• Problem description
Say how many lines include the word "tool", using only a number.

• Source material
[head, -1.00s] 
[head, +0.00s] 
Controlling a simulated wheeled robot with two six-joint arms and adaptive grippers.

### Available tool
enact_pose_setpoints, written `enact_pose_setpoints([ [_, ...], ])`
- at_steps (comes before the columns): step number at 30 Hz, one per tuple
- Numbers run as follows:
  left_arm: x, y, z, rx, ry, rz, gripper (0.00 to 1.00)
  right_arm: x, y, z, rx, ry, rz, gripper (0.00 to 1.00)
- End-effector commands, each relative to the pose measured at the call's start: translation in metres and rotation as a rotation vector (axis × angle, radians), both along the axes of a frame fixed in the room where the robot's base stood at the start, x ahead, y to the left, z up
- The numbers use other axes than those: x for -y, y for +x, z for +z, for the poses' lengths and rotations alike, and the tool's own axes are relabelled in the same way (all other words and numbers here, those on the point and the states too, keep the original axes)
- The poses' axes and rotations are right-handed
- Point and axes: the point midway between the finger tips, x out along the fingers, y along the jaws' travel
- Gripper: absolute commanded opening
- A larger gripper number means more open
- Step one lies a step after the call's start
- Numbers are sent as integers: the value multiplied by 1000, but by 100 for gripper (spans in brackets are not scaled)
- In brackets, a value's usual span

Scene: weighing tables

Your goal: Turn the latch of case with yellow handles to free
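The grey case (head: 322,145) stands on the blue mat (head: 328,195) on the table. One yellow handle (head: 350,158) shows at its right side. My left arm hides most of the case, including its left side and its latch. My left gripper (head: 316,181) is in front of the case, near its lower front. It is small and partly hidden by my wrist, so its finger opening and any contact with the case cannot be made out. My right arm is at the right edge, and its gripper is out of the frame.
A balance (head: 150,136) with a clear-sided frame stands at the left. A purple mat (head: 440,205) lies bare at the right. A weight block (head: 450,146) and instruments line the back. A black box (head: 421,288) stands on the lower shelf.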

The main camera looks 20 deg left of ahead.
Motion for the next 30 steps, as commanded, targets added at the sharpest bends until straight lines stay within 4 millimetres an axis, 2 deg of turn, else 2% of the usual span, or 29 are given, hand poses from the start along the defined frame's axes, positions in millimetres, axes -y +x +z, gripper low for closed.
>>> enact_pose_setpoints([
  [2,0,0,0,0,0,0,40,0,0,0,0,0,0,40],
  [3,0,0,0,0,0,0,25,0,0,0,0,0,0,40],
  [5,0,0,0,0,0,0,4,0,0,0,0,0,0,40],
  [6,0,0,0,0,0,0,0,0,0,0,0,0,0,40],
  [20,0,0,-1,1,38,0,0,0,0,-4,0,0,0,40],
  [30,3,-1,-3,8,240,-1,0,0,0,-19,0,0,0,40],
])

• Solved exercise
2